National Food Security is much more than agricultural issue.

J. Roughan
27 April 2010
Honiara              

Last week Vanuatu hosted a Pacific Island agricultural minister's conference with many food experts in attendance. For a full week, serious toktok about Food Security became the focus of their discussions. Every island nation of the region, they agreed, currently faces growing serious food shortages. Island populations without exception are expanding fast and more and more scarce lands are pulled into production  to feed all these new mouths. Yet outside food sources have not only become more expensive but are more and more unreliable to import.
 
Less than two years ago in 2008, for instance, Solomon Islanders stared in shocked disbelief at the cost of rice in stores. Right in front of their eyes a 20k bag of Solrise went from well below $200 to over that mark in a matter of weeks. People's beloved rice, the food which had become daily fare at the nation's food table and been taken for granted, had literally climbed out of reach for many local people.
 
Immediately ordinary town people as well as those from the countryside, from every walk of life, began pressurizing government to do something, to get new sources of rice, do something anything so as to reduce the great rice price hike.
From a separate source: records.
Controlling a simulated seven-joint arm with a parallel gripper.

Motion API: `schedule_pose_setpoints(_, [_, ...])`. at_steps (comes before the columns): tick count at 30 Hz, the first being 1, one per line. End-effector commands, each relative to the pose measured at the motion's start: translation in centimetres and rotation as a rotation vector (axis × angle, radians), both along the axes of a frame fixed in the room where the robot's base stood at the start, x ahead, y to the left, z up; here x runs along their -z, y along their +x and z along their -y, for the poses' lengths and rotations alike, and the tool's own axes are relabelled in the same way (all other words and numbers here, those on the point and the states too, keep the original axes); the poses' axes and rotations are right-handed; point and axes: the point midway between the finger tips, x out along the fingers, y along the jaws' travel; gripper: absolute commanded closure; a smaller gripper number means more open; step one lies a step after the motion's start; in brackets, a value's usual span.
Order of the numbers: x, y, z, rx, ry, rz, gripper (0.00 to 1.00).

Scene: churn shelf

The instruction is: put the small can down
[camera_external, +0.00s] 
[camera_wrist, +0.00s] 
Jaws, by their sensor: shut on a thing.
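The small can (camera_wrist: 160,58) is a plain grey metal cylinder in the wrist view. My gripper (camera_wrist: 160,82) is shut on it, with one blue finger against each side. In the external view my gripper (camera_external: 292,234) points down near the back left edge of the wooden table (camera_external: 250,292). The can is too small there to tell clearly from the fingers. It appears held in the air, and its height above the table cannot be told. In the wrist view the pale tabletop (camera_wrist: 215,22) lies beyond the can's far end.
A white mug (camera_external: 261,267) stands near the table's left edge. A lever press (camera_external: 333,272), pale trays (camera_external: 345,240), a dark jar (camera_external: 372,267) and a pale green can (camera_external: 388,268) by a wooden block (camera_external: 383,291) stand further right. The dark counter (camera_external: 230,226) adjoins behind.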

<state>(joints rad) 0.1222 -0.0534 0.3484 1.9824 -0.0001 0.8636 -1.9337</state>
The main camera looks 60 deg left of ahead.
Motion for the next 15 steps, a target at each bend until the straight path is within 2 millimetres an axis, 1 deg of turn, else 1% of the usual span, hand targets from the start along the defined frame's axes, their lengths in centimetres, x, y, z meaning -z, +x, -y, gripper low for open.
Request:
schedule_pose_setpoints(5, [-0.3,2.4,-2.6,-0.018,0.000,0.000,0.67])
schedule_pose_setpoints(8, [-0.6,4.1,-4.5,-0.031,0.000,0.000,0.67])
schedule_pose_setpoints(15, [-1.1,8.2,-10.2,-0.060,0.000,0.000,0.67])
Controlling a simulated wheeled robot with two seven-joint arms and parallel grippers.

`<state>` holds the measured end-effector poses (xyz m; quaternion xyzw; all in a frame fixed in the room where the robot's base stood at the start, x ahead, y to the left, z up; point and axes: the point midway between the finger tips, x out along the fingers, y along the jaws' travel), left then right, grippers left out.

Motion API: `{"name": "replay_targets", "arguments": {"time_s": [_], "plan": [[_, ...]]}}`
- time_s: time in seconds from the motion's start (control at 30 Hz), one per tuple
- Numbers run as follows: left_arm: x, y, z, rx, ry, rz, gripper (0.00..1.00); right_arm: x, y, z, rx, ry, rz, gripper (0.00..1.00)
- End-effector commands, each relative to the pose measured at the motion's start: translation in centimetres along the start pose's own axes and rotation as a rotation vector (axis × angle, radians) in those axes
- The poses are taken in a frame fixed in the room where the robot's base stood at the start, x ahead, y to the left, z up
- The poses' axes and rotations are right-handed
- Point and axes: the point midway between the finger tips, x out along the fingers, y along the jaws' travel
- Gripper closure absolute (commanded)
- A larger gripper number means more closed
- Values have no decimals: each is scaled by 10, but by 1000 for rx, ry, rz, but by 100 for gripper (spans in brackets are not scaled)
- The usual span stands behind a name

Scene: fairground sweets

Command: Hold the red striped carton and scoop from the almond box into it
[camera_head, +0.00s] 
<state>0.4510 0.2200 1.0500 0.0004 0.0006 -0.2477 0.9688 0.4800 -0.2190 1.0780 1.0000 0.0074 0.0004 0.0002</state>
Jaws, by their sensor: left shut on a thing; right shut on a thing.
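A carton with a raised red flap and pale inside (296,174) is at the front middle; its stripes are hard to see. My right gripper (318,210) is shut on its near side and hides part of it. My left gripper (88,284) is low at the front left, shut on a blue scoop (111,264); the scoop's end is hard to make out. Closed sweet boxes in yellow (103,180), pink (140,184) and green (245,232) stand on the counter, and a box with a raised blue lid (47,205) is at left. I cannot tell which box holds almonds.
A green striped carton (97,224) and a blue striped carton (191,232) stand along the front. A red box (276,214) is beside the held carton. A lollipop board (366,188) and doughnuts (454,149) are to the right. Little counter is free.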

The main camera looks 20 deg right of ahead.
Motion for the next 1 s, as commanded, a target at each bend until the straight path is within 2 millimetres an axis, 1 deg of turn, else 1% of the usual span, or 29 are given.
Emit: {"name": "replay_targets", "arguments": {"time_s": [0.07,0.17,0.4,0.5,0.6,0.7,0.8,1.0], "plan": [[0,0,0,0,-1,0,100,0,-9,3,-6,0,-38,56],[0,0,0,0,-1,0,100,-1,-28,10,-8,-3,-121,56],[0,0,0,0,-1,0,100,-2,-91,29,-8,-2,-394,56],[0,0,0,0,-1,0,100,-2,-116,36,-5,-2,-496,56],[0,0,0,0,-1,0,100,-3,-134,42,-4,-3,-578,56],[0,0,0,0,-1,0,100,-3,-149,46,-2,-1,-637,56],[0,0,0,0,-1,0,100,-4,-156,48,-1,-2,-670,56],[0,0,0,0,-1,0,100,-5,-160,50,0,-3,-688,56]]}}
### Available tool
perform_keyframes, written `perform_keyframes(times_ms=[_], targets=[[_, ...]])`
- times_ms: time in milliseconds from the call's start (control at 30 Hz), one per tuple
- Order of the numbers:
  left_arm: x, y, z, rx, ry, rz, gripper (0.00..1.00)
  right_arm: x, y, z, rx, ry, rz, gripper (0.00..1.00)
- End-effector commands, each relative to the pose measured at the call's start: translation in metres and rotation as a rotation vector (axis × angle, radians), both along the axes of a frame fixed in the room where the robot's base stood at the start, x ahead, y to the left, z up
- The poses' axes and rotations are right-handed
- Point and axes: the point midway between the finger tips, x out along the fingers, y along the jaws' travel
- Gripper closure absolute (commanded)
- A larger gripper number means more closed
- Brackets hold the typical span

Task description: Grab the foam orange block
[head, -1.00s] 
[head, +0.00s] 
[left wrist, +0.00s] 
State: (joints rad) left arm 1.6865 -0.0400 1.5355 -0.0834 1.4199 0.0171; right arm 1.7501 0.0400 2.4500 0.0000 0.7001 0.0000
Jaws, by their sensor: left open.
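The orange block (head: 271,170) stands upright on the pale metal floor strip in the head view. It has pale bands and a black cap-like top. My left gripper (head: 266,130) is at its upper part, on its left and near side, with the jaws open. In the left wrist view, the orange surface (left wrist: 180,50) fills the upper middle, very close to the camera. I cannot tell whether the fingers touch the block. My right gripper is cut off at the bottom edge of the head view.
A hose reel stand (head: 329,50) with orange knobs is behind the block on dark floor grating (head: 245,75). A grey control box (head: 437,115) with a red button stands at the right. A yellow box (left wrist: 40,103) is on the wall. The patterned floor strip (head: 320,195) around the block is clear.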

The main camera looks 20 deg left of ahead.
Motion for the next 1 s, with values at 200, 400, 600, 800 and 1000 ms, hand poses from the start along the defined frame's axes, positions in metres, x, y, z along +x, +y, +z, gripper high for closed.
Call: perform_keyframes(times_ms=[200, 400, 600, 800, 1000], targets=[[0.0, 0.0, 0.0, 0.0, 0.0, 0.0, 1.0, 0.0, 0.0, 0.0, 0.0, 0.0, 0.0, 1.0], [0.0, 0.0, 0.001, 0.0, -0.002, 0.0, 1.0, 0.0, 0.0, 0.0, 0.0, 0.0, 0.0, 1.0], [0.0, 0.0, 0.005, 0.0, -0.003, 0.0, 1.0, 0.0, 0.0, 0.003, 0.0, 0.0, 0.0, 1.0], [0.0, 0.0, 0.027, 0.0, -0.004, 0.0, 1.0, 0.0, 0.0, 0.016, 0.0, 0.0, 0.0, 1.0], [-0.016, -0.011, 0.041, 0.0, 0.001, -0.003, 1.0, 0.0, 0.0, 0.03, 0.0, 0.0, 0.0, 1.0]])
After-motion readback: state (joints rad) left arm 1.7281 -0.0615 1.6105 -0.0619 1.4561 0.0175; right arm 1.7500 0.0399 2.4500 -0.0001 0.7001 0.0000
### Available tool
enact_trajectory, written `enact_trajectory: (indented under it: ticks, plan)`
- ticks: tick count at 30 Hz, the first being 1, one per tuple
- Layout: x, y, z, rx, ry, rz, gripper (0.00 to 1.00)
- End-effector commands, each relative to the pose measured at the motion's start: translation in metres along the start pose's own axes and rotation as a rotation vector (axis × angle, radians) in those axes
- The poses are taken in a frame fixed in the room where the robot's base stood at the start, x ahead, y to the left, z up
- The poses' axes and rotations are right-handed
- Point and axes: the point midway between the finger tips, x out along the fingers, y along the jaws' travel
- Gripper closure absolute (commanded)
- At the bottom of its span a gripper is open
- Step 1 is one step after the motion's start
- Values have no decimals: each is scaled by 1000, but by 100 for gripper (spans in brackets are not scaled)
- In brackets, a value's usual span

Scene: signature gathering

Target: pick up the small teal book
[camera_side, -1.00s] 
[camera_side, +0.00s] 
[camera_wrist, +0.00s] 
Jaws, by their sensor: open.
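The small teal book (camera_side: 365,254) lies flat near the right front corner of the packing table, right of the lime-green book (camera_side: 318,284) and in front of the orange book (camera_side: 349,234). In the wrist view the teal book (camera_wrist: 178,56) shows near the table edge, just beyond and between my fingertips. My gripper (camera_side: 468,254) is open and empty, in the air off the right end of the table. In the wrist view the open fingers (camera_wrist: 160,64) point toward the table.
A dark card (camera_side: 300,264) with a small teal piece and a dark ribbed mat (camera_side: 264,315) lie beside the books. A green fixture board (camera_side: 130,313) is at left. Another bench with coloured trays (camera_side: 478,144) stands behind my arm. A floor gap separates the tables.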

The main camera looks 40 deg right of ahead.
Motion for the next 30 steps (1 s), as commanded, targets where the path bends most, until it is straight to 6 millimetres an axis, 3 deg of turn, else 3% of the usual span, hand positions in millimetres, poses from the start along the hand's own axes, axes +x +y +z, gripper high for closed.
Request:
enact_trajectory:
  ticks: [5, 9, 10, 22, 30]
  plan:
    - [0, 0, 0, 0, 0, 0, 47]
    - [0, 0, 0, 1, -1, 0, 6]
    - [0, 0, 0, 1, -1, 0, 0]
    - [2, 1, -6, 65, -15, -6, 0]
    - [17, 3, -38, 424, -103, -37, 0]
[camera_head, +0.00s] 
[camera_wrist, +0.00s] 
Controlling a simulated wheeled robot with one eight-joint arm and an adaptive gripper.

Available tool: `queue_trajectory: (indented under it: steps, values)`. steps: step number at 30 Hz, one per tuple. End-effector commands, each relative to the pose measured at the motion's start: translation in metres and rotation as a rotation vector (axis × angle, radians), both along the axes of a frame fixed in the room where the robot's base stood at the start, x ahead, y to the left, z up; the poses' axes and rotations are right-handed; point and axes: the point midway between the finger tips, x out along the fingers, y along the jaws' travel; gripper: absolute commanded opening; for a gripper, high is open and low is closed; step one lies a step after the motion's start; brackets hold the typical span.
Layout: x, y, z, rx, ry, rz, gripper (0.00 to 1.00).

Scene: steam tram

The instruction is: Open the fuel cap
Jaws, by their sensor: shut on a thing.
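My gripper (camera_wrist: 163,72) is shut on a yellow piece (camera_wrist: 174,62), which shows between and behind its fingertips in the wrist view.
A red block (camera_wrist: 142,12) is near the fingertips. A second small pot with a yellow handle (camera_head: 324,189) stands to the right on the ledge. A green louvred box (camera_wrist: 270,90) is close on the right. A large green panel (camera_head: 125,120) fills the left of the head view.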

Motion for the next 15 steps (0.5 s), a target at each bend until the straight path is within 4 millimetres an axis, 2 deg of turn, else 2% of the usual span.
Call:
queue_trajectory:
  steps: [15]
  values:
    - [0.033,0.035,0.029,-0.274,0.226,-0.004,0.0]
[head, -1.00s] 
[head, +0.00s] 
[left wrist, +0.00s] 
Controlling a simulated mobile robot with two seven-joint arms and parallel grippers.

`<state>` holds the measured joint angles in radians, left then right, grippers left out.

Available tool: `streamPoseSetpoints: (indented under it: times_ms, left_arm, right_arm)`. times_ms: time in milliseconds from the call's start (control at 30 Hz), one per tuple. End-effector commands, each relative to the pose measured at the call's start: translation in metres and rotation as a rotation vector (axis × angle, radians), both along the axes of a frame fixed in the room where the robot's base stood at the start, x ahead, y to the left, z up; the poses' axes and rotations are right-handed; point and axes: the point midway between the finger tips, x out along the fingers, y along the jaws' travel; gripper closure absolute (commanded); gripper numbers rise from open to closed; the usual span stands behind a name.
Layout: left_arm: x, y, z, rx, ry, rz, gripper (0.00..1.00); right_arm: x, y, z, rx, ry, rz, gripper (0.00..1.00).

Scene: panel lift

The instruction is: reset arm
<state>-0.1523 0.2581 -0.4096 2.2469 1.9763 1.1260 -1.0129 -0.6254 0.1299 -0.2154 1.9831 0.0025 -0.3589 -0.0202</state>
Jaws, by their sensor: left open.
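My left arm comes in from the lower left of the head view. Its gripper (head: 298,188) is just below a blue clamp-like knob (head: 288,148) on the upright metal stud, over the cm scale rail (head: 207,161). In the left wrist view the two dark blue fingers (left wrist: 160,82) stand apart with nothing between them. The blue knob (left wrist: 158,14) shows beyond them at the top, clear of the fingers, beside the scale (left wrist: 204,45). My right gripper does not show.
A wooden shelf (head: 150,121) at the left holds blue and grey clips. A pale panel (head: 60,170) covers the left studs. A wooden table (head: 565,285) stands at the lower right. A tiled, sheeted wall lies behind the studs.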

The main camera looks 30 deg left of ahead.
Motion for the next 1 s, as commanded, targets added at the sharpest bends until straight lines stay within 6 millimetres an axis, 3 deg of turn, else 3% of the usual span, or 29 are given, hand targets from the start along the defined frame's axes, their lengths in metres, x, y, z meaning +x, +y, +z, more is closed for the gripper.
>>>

Unfortunately, across the whole world--India, China, Indonesia, etc.--were also feeling the same effects of the great rice price hike. In fact, it was only in the latter part of 2009 that rice prices began to slowly come down since new sources of this grain were now entering the market. But the lesson was there for all to learn: food security and secure, sound living are national worried and have to be worked on at a national level.
 
Fortunately, even today we in the Solomons have always enjoyed a back up position. Our women gardeners, masters at root crop production,  produce potato, yam, pana, tapioca, etc. in great variety and output. Our fertile land, availability of abundant rain water and especially our skilled food producers churn out tons and tons of these precious goods without costing the nation a penny. Few of our farmers use pesticides, fertilizers and insecticides and yet they feed the majority of our people.
 
Only recently, for instance, during the Social Unrest period--1998-2003--when the nation's political elite were dithering and offering precious little leadership, most villages fed themselves. Our small farmers, fishermen and food/fruit gathers jumped in to fill the gap. Through painful political turmoil, a partial civil war on Guale's Weather Coast and unrest in Honiara, the bulk of people fed themselves, not so much with rice, flower and other imports but what they planted and harvested from their own gardens. 
 
Now leaders of the country are beginning to grasp that to bring about food security means organizing, assisting and empowering the villager, especially the woman gardener, to produce greater amounts and different kinds of food to feed our growing population. Of course they can and are already planting, caring for and harvesting serious rice production. But the best scenario when it comes to local rice production must be counted in decades, not in months.
 
Our yearly import bill for rice remains close to $200 million which the nation can not afford. That is why planting, caring for and harvesting our own rice production is a smart way to go. But before we reach that level of rice production the nation depends upon its most productive sector for food production, the village woman. Yet, simply to ask her to produce more root crops is not enough. She must be assisted to get her production to the market place where she can receive a reasonable reward for her labor.
 
During the first days of the Ulufa'alu government in 1997, he commissioned SIDT to conduct a national survey: Government  Investing in People's Lives.  Almost 13,000 people across the nation were asked to pinpoint the best place for government to invest monies to increase people's chances to gain a bit of prosperity. Their first choice in Resource Investment was for government to focus on people's gardens  Closely following was for the government to set up markets where villagers could bring garden production for sale. And second in their investment priorities was a system of robust shipping to get farm produce to these markets.
 
Here we are more than a dozen years afterwards and through five governments of the day and still they have failed to listen to people's priorities. Of course Food Insecurity grows more and more serious. Our recent history tells us that the market place with its rising prices, distance and unreliability is the last place we can place our trust. If we had no local capability, little fertile ground and hardly any rain, we would be in serious trouble. Yet, the nation has been truly blessed with all of these for abundant food production. The two last governments have said much about the Bottom Up Approach and Rural Advancement. Well, here in the person of the woman gardener is a perfect place to put rhetoric into action.